JOINT BASE SAN ANTONIO-FORT SAM HOUSTON, TX –
A team from U.S. Army
North’s Task Force 51 at Fort Sam Houston packed their bags and headed across
town to Joint Base San Antonio-Lackland March 2 to train on loading their
equipment on military aircraft.
The training was part
of the task force’s quarterly emergency deployment readiness exercise, or EDRE.
There is no “down cycle” for the task force, so they must be prepared year
round to deploy anywhere in the continental U.S. at a moment’s notice. The need
to be constantly ready makes routine training like this critical for a number
of reasons.
“We have quite a lot
of new people in Task Force 51, so it’s important we get people trained up,”
said Lt. Col.

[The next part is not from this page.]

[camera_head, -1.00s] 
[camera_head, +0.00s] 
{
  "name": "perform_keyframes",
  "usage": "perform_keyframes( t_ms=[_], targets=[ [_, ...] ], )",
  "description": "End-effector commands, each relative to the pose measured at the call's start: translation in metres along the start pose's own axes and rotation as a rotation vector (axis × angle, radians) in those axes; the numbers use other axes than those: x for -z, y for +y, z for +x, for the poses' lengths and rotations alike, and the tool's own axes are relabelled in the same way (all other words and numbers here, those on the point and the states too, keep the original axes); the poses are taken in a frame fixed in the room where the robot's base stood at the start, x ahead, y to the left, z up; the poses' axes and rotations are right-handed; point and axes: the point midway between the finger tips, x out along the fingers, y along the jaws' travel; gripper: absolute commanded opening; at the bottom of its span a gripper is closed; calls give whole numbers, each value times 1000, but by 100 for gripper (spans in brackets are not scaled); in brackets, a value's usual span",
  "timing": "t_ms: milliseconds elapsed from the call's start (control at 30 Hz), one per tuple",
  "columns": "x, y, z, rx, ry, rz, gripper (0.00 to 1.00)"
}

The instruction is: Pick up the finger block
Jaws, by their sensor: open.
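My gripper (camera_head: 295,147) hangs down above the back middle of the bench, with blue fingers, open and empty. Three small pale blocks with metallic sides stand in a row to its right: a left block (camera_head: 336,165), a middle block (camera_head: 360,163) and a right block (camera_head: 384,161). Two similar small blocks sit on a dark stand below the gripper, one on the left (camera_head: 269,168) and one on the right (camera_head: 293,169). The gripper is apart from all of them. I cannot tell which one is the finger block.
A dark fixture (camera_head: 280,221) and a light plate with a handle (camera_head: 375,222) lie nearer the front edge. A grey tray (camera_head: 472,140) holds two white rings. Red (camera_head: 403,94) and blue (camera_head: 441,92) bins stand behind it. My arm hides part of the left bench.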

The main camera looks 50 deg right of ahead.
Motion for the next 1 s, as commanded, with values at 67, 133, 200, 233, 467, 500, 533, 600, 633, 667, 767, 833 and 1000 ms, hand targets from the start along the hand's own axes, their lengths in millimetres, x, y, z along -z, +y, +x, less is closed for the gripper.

Sandra Chavez, TF-51’s logistics chief. “It’s also important
because the nature of our mission is deploying with no advance notice, whether
by military aircraft or ground convoy, so we have to stay familiar and trained
on the processes for both.”
For the training,
TF-51 used the 433rd Airlift Wing’s mockup of a C-5 Galaxy aircraft to load two
Emergency Response Vehicles, or ERVs, plus a large shipping container and a
pallet of duffel bags.
Air Force air
transportation specialists Master Sgt. Alejandro Molina and Tech Sgt. Crystal
Schiller assisted the team with the training.
Both are experienced at airlifting vehicles like the ERVs during
numerous deployments and operations with federal agencies such as the FBI and
Border Patrol.
“My job is to inspect
the cargo and make sure it is good for shipment,” Molina said. “The customer
typically loads their own equipment but they need to know what is okay and what
needs to be fixed before they get here, so they don’t have frustrated cargo
that we can’t ship.”
For example, Schiller
explained, a vehicle can be dripping water from its air conditioner or up to
one drop per minute of oil, but any leaking gasoline or brake fluid will mean
the vehicle is not transportable.
For some on the TF-51
team, the training was old hat, but for others, it was a first.
“We have 50 percent
people who are new and 50 percent who are veterans to this, so it’s good
training,” Chavez said. “It gives the new people a better understanding of what
we need to do to complete our mission and get us out the door.”
Sgt. 1st Class
Fernando Davis, a TF-51 veteran since 2013, said even though the training was
in a mockup and they didn’t actually fly anywhere, the conditions were
identical to a real deployment.
“The way this is
happening is exactly the way it should happen in real life,” Davis said.
After loading and
unloading the mock aircraft, the team then drove to Camp Bullis to join another
TF-51 team that was training on setting up an operations center, in preparation
for a week of disaster response exercises.